I’m not entirely sure why the 0 would be exclusive, but everything I’ve been able to find elsewhere on the RND function is that “1” cannot be returned (when the RND function returns a floating point number between 0 and 1, as opposed to RND functions that return integers in other forms of BASIC). I assume that’s because the highest floating point value represented by all binary 1s (or however the maximum value is represented) would just be under one.
And on some systems it would generate a number between 1 and A+1.
Which is why, before I wrote a BASIC program that relies on random numbers, the first thing I do is run a program like this one
10 x=RND(0)
20 IF x = 0 THEN GOTO 50
30 IF x=1 THEN GOTO 50
40 GOTO 10
50 PRINT x
This checks to see if, when it generates a random number, it is generating a number between 0 and … almost one, or between almost zero and one. Because some systems do one, others do the other.
I found out I’d have to do this when a program I wrote that would generate the results of 3d6 (that is, the sum of three random integers from 1 to 6) returned a result of 2.
Interesting. I wonder what systems had it implemented that way. How long did you generally run the program before you were reasonably sure it never generated 1?
(ETA: For example, the documentation I have for the C64 says the number generator generates 0, inclusive, to 1, exclusive, but I’m not sure I believe it actually generates a zero value. I’ve had your basic program running for several minutes, and it’s still just looping.)
Pretty sure this is how I did it in DOS back in 1988 or 89.
Random Numbers
The Windows CMD shell contains a dynamic variable called %RANDOM% that can be used to generate random numbers.
%RANDOM% generates a random integer from 0 to 32,767 (inclusive)
0 ≤ %RANDOM% ≤ 32767
The range of numbers can be made smaller than 32767 with a little arithmetic,
for example to generate a range between 1 and 500:
@ECHO OFF
SET /a _rand=(%RANDOM%*500/32768)+1
ECHO Random number %_rand%
And, out of curiosity, how do you account for the one in your code, then? That’s a pain in the ass, because “1.0000” exactly will only show up very, very rarely, almost never, but if you want to generate an integer between 1 and 10, at least using the INT(RND(0)*10)+1 format you need a conditional to account for this extreme side case. It doesn’t really make sense to me to implement RND that way. Or is there another way to write the statement to get numbers from 1-10 in all cases?
Actually, if you have an RND function that returns 0 exclusive to 1 inclusive, I guess you could rewrite the INT function by using (1-RND (0)) and that should work just as well.
The way I did it starting back in the Apple II/C64 days, since I programmed for many different machines over the years, was as follows:
Get random number
multiply by (range needed + 2)
subtract 1
throw away any result above or below the range needed and redo
That way, you never have to worry about the specific machine having exclusive limits at either end. Both ends you actually use will be inclusive.

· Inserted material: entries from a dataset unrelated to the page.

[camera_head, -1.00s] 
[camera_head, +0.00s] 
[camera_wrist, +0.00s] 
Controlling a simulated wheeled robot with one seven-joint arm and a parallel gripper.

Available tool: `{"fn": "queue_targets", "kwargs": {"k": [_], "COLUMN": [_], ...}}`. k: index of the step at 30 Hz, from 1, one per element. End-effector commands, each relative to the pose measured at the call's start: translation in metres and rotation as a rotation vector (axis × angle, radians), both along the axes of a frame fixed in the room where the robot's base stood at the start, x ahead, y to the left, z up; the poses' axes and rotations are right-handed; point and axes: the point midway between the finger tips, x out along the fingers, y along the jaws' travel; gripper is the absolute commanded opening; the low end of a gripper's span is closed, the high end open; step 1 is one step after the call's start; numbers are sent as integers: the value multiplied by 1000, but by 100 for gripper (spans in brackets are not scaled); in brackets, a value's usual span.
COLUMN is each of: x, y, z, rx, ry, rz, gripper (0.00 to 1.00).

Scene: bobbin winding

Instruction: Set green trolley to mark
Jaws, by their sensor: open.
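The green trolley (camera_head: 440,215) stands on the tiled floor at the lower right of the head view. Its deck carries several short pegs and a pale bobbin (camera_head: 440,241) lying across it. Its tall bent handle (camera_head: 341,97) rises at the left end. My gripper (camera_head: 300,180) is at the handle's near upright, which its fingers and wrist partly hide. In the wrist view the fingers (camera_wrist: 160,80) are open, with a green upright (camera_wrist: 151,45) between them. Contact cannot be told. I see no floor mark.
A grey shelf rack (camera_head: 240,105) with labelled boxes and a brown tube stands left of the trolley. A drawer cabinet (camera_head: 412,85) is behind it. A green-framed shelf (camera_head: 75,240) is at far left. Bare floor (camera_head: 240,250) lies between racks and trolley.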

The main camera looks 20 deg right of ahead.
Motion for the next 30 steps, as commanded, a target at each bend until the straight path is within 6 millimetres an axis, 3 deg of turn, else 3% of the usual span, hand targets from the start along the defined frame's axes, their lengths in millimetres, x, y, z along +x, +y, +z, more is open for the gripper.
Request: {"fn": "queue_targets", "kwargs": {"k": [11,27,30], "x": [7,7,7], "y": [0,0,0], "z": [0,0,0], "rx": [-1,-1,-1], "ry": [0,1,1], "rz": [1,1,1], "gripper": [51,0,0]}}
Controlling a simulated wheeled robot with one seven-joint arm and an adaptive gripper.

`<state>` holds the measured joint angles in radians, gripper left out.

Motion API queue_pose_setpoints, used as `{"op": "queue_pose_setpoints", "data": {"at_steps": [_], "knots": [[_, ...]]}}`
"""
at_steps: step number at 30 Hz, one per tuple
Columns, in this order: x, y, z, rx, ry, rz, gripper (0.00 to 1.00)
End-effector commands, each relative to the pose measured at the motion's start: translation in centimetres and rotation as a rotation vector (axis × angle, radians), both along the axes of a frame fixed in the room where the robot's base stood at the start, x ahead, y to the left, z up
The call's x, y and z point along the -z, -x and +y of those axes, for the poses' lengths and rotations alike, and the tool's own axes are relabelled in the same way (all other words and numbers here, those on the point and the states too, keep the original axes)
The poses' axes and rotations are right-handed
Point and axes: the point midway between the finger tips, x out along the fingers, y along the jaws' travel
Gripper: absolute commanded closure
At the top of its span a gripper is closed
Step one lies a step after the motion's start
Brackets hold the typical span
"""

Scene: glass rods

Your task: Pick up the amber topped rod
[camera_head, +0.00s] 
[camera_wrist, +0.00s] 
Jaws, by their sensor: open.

That seems to be unnecessarily complex and slow if you need to generate a large selection of random numbers by adding a conditional in there. Why not read the documentation for each machine? I ask specifically, because not only do you need to know what number range the RND function generates, but also because the number in between the paranetheses differs from machine to machine in behavior. For example, on a C64, RND(0) is terrible for ranges of numbers higher than 256, so when asking it for a range from 0-1000, say, a good 50%+ of numbers will never show up, while when using RND(1), you will generate all possible values. Applebasic’s RND is similar, where using RND(0) will not give you the results you want. It returns the last generated random number, so if you use a loop with RND(0), you will get the same value over and over.
So, since you have to read the documentation anyway to figure out the correct format, why not account for the values that system’s machine can generate?
This, among other things put forth in this thread, is why amateurs should never be put in charge of random number generation. What is the distribution for your code if you want the range from 1 to 32767?*
There have been many examples lately of slight flaws in RNGs used in encryption resulting in significant security holes.
Hint: you can’t map 2^15 values into a smaller non-power of two number of values and have an even distribution.
This is true if you’re doing security or real-money gambling, but most of the time programmers need random numbers it doesn’t matter if the distribution is very slightly wonky. The problem is when you use the same techniques for things that do.
(You almost certainly should be using a secure RNG library instead of rolling your own anyway. Especially for security because even if you get the distribution right you might screw up and invite timing attacks)
I should also mention that generating uniformly distributed floating points of the range MIN_FLOAT to MAX_FLOAT is non-trivial, because of the loss of precision at higher exponents. The incremental step in floating point isn’t even (that is, you’ll get different step sizes even by constantly doing float+= machine_epsilon). You will end up being biased towards lower-magnitude numbers. There have been papers published on good floating point RNG. Use a library with built-in distributions.